WHAT YOU NEED TO DO
All lines in which the word "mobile" occurs are to be extracted.

Records from a data collection
— START —
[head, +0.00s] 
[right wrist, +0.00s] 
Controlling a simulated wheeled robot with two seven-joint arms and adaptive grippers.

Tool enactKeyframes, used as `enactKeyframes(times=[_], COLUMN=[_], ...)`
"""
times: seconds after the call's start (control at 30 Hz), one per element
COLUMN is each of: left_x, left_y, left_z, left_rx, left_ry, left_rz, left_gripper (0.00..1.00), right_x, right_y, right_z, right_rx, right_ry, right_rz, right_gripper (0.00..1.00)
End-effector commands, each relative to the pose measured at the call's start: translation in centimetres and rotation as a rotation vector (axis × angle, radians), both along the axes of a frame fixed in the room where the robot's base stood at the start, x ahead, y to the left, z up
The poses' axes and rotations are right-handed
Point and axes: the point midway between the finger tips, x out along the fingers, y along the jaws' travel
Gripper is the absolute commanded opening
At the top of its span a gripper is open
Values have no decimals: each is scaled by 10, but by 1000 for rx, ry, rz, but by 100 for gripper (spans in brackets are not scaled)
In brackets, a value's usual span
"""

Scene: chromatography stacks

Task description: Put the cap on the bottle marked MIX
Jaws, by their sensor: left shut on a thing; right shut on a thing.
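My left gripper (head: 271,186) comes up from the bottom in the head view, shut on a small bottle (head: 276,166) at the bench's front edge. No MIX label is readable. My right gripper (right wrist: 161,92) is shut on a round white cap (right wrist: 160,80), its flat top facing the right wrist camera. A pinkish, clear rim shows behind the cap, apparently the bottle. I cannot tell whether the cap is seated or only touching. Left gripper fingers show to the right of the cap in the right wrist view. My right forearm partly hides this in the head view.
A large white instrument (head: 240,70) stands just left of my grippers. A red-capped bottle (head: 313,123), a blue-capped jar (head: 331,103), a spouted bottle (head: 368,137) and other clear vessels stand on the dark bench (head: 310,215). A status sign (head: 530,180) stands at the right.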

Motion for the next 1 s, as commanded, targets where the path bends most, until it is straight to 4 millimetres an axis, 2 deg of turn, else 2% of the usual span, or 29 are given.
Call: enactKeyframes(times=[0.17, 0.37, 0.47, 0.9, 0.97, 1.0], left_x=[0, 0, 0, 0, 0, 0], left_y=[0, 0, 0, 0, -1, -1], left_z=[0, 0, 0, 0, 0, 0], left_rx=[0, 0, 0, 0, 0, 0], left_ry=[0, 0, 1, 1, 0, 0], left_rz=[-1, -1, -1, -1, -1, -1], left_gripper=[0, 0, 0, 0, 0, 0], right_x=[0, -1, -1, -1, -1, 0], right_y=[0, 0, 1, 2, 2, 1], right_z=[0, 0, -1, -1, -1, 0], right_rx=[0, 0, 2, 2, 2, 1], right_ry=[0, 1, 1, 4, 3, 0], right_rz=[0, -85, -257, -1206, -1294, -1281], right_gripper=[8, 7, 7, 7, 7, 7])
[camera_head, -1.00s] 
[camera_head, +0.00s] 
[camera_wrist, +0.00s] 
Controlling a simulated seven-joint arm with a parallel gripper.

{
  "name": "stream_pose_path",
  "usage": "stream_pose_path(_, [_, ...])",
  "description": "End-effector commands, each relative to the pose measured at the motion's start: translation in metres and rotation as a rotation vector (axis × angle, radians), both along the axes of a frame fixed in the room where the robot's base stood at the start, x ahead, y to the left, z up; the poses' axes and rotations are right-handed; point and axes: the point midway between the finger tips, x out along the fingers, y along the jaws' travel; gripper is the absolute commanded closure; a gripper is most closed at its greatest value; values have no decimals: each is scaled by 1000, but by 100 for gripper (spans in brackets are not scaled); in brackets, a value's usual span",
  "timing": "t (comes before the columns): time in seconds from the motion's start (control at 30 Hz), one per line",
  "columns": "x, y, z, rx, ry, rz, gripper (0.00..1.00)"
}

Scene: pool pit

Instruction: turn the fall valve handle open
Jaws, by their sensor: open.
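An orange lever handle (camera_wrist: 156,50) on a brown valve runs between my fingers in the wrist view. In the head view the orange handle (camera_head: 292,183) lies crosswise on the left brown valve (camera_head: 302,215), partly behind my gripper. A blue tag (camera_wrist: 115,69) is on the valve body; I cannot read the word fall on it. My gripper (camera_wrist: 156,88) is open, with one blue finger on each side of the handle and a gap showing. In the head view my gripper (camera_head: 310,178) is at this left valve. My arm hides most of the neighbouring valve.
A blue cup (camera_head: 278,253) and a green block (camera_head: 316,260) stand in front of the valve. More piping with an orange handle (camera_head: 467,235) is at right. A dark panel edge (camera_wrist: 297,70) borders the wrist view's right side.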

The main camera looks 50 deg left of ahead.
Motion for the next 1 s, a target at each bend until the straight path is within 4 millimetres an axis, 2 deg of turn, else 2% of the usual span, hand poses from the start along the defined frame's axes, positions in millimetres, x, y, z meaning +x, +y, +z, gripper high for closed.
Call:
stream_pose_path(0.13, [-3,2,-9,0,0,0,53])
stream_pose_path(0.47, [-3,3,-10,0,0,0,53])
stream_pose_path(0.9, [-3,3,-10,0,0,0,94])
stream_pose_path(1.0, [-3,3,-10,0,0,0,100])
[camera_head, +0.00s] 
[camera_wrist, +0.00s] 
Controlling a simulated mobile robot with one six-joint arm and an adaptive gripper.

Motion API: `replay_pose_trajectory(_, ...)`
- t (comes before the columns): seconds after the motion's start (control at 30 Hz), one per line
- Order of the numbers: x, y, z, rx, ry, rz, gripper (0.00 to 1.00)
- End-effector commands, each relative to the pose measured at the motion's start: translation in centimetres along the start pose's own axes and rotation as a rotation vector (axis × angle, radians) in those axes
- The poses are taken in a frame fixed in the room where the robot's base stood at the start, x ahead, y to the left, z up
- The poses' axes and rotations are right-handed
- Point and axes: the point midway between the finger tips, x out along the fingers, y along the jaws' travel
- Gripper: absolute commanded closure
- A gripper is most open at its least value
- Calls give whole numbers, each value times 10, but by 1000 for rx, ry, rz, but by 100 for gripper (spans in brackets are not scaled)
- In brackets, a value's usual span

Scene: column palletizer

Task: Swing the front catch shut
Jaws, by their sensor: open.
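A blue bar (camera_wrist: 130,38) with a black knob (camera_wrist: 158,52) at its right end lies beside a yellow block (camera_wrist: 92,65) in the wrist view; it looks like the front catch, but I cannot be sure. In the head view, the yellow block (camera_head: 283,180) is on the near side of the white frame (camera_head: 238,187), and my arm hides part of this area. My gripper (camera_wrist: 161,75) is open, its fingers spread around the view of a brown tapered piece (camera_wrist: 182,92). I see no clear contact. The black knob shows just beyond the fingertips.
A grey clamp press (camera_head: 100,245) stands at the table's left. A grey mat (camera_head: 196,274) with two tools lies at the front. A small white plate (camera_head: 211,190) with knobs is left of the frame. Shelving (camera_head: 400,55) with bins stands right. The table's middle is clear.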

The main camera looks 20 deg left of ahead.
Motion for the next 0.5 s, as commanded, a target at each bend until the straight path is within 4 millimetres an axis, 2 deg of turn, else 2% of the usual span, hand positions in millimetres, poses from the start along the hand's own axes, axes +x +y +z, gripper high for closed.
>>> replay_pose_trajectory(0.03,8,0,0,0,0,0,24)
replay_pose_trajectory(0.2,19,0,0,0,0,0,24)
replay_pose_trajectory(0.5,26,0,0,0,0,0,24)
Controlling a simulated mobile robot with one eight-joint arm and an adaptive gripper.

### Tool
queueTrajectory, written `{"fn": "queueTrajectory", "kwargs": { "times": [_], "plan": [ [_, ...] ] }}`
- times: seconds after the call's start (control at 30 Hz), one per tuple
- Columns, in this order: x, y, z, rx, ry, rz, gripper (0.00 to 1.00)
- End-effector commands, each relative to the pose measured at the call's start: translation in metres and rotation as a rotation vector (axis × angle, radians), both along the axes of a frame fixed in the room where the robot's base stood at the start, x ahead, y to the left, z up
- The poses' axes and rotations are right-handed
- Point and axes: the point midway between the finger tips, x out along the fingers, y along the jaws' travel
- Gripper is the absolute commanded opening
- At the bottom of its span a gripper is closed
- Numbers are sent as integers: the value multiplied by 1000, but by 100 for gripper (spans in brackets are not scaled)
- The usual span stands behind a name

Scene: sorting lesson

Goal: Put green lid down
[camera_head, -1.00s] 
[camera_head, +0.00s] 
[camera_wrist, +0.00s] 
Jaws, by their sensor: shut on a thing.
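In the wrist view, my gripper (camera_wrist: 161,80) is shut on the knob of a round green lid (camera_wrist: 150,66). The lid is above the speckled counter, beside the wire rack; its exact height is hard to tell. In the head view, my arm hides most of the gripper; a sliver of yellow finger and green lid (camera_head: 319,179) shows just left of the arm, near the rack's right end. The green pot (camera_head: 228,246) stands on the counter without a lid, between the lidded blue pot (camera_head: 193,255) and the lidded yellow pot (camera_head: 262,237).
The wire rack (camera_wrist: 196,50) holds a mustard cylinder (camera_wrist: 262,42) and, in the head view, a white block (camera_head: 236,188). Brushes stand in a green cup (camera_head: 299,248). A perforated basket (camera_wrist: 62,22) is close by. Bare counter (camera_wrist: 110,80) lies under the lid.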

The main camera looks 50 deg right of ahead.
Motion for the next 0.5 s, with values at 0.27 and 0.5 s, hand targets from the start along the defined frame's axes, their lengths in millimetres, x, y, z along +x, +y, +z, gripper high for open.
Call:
— END —
FULL RESPONSE
Controlling a simulated mobile robot with one six-joint arm and an adaptive gripper.
Controlling a simulated mobile robot with one eight-joint arm and an adaptive gripper.

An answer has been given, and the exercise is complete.